ON MILLENNIALS AND THE 2016 ELECTION
Our generation gets so much shit for being useless, narcissistic--I don't know. We just get a lot of crap for being the Selfie Generation when in fact everyone I know works two jobs. Everyone my age works their ass off. Everyone my age is drowning in debt because they went to college. They're educated. And they're not useless. We just have different expectations for our futures.
We're not expected to have lengthy careers. We're not expected even to have children or families. And it kind of allows us this new path of discovery that we can give ourselves. It may not be the most stable thing in the world, but it's acceptable and I think we're realizing that. I think we're taking advantage of it. And I think the one thing that our generation is also getting back to is going out and discovering the wild. There are a lot of young people who are national park rangers. A lot of young people are really into outdoor sports, and they're sort of paving a new way into going out into nature. I think it was National Geographic that had a cover that said how the Millennials were rediscovering the wild. And I think that's amazing. I think we get overlooked.

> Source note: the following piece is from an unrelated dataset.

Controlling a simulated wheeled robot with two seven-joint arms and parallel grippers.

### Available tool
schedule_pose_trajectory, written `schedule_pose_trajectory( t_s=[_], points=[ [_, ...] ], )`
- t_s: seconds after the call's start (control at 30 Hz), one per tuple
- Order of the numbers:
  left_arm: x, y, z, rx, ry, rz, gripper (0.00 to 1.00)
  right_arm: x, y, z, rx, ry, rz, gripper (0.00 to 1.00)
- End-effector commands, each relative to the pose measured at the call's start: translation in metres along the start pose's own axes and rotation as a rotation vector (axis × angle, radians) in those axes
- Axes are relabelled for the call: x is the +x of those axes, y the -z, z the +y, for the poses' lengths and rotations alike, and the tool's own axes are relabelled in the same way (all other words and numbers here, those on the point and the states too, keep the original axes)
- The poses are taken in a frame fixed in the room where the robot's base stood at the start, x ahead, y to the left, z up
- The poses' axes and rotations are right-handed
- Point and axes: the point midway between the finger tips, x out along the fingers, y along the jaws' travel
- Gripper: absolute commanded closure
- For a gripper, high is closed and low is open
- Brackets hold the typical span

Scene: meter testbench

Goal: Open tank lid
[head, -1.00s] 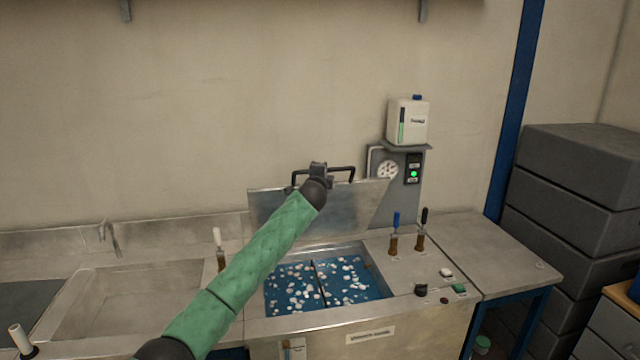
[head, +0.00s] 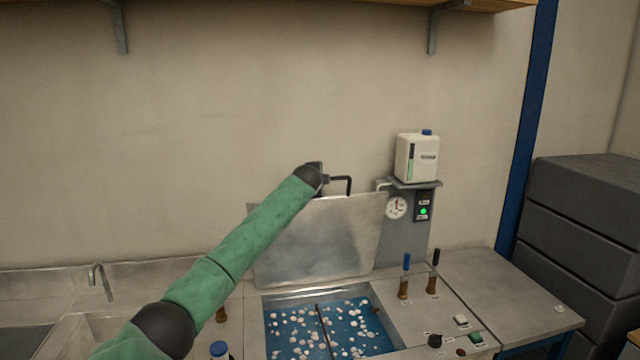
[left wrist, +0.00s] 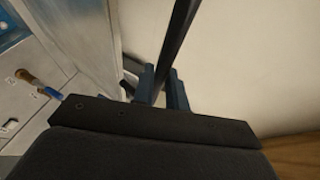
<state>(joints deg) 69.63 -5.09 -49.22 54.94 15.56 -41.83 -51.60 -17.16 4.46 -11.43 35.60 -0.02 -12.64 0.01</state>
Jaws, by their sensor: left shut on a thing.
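The tank lid (head: 325,240) is a flat metal panel standing raised, close to upright, at the back of the tank. Its black handle (head: 348,185) is along the top edge and also shows in the left wrist view (left wrist: 182,35). My left gripper (head: 316,176) is at the handle, mostly hidden behind my wrist in the head view. In the left wrist view its fingers (left wrist: 163,88) are closed around the handle bar. The open tank (head: 325,328) below holds blue liquid with several white floating pieces and a dark divider. My right gripper is in neither view.
A gauge (head: 396,208), a green-lit switch panel (head: 423,207) and a white canister (head: 417,157) stand right of the lid. A wooden shelf (head: 300,5) is overhead. The wall space above the lid is clear.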

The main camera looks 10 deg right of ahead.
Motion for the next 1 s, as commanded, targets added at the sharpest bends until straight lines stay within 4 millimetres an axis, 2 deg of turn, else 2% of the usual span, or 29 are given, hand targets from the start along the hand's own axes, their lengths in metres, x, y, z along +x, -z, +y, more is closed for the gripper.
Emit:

It's pretty glum-looking out there in the future. I just think we have it different than other generations before us. And I think we put a lot of pressure on ourselves because there is a little bit of residual guilt that's instilled in us. We don't live the way our parents or our grandparents did, but they didn't have a choice then. Things were different then. It wasn't as acceptable for women to go to college. It was very acceptable for people to get a career and start a family. That's just what you did, and things have changed so much and we have it differently. And I think we get a lot of shit for it, but I don't know. We're doing wonderful things. I know it's gross how much the phones are in our hands, but we're also utilizing technology in the most amazing ways. People are funding their friends' recovery surgeries, or they're funding new small businesses. They're doing their own thing. They're being brave and using these tools, and it's the best way that you could possibly use technology, in my opinion.
I have so many concerns. I have friends who are in fear of hate crimes. I'm just scared that it's going to be acceptable for us to start back-tracking as a country, and that's definitely going to happen. But I also have seen a lot of people start saying that they're going to leave the country. The Canadian immigration website crashed on the night of the election. It's nuts. And it's totally understandable to look into something like that, but I think that as a person in this community in Taos--I started this business because I wanted to start a life here. I'm not going to give up on that.
I'm not going to give up on this community and I'm not going to give up on my country. I really love America, and for me to just walk away because I'm not happy with our president--I think that it's important to stay here and fight for what you believe in, get our rights back, and fight for yourself as a woman and your rights. And also, realize that there are a lot of children in this world who need guidance, and I think it's smart to stick around and let them know that there are kind people in this world who are accepting [of others]. No matter how they're feeling, no matter how different they feel, no matter how hard times get, you need to be there for your community and just think a little bit more on a smaller scale, too. I mean, big picture, let's get out there and protest--let's do big things--but let's also think about our small world, our small community, and be there for people who are younger and can't leave and need to grow up in a safe world. We have to be examples for them. So I'm not going anywhere.
ON HER FAVORITE PLACES TO WANDER IN TAOS
[Bear and I] go on hikes all over the place, but maybe three times a week we go to this trail that's just across from Divisadero Trail. It's really short. You just walk along the water and maybe it's a half hour, so it's perfect and so beautiful for us to go and walk before we go to work. And it changes--sometimes I feel like they've changed the path on me because the surroundings change so much with the seasons, so it's really cool to see. It's always something new. I love Arroyo Seco. It's so cool. I want to live there. It's just so cute and quaint and there's good food and a funky bar, and nice little shops. Every time someone visits, it's on the to-do list.
ON WHAT SHE HOPES HER CUSTOMERS WILL TAKE AWAY FROM WANDERER
I want them to wear clothes that they feel really, really good in, and I want them to come in and not be intimidated by price tags. I want them to think, "Cool, I can shop here. I can afford this stuff and I'm going to look good in it." And then that front room--the apothecary area--I hope that they leave the store realizing that they don't have to buy products with all these different chemicals or a million different ingredients in them. And I hope that they start to enjoy looking into more natural products. They're better for you. We pay so much attention to what we eat and our diet, but I think it's just as important to pay attention to what goes on our skin. I'm not trying to educate anybody, but I hope they get interested in it. I had no idea about any of this stuff and how cool it was. It's fascinating. And I hope others discover something cool as well.